> GOAL: State only the count of lines in the listing below that hold "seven".

> SOURCE MATERIAL:
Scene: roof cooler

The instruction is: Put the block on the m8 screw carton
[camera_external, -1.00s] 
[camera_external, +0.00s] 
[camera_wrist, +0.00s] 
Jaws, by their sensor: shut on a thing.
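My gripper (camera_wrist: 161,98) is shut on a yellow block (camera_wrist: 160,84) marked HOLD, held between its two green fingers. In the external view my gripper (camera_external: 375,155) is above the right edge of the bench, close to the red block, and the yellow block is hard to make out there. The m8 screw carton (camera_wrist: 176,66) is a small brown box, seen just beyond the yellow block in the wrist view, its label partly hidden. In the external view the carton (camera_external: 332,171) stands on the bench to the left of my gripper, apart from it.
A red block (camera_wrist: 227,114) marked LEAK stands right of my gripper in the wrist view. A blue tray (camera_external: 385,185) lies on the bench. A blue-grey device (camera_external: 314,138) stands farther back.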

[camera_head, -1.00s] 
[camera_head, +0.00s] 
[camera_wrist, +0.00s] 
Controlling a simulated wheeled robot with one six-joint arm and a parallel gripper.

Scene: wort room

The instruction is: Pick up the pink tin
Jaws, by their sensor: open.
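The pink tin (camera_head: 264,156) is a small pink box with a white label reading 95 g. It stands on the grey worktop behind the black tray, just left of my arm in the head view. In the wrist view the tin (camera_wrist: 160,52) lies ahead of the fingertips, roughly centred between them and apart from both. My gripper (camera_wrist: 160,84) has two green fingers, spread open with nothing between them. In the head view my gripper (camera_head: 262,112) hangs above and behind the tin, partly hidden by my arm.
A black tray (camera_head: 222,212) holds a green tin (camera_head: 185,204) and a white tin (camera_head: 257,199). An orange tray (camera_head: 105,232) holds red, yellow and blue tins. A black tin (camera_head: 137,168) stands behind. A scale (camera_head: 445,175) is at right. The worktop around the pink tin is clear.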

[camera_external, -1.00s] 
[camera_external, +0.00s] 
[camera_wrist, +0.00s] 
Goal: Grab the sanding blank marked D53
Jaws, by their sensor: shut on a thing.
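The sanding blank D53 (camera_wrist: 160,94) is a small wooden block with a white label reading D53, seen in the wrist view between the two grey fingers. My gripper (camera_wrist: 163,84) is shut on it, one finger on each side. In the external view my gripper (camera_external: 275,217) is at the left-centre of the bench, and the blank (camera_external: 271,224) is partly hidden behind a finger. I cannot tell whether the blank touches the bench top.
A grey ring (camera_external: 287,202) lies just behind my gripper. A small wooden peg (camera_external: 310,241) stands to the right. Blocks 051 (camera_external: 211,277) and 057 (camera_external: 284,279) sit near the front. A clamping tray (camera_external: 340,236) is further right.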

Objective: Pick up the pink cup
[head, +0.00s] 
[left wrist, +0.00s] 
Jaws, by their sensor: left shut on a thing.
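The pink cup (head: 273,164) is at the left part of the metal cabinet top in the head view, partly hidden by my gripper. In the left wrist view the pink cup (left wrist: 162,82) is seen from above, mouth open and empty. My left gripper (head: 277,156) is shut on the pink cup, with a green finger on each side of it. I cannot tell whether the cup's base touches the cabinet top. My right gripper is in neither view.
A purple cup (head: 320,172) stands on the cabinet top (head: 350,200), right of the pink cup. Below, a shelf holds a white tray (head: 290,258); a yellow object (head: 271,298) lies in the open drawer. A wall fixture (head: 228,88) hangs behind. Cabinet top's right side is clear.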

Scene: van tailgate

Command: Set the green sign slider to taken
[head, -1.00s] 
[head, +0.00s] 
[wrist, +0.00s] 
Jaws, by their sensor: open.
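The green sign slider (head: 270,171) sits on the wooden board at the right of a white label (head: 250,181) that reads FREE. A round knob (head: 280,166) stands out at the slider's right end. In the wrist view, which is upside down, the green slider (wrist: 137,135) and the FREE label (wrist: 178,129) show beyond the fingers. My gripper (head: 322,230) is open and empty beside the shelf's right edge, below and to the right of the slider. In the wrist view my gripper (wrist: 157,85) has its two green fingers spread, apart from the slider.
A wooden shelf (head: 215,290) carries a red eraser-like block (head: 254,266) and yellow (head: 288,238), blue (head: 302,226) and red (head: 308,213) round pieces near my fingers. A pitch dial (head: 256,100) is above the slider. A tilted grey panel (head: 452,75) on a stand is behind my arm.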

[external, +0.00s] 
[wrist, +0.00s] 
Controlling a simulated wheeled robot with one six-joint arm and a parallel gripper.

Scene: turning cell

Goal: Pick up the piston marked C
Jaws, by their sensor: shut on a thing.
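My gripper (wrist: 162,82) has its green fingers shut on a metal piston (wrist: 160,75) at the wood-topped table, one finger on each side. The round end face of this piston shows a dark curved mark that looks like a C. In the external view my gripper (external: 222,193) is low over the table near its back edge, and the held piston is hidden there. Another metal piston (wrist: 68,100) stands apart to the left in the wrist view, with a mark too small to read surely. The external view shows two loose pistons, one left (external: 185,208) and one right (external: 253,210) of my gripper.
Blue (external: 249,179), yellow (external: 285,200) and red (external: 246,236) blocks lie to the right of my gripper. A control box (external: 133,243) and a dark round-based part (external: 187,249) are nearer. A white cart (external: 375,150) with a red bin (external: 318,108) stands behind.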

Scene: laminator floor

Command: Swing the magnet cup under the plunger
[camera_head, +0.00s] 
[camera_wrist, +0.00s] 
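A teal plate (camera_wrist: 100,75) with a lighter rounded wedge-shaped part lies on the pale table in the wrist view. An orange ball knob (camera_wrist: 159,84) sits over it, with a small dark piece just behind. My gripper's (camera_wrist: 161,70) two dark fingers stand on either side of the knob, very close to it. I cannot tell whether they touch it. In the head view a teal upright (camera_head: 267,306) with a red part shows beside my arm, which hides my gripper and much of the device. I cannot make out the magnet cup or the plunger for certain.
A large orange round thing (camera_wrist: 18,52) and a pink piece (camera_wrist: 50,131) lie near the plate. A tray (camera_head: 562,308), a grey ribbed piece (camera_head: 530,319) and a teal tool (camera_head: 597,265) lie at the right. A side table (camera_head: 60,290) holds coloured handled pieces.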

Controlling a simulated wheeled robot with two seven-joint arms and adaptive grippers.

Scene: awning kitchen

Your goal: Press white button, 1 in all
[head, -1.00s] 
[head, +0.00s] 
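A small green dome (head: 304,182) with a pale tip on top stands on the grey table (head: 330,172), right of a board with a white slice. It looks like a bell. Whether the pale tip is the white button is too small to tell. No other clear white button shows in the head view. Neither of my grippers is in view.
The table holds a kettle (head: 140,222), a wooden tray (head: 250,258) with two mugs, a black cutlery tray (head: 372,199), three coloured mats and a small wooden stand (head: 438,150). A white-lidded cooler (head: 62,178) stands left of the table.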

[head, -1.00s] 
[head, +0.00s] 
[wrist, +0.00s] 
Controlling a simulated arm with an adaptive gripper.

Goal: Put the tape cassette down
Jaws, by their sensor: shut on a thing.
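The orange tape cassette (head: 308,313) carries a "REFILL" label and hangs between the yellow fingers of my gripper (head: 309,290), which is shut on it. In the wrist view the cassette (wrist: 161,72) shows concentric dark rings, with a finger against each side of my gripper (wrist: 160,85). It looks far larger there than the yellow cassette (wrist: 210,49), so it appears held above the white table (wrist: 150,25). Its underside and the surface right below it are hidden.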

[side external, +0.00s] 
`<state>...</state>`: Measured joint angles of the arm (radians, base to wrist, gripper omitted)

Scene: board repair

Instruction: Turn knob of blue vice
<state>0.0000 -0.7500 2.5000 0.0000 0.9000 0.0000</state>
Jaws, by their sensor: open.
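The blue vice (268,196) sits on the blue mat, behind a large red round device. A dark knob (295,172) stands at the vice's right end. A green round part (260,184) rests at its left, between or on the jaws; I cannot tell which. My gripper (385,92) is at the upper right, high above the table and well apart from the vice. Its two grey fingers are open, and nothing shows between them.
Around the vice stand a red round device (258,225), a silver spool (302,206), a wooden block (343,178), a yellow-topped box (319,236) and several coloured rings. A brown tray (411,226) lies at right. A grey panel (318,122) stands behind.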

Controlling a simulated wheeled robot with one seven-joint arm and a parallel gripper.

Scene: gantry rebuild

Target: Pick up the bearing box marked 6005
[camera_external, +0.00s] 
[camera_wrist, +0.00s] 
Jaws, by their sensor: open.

> PROBLEM SOLUTION: 2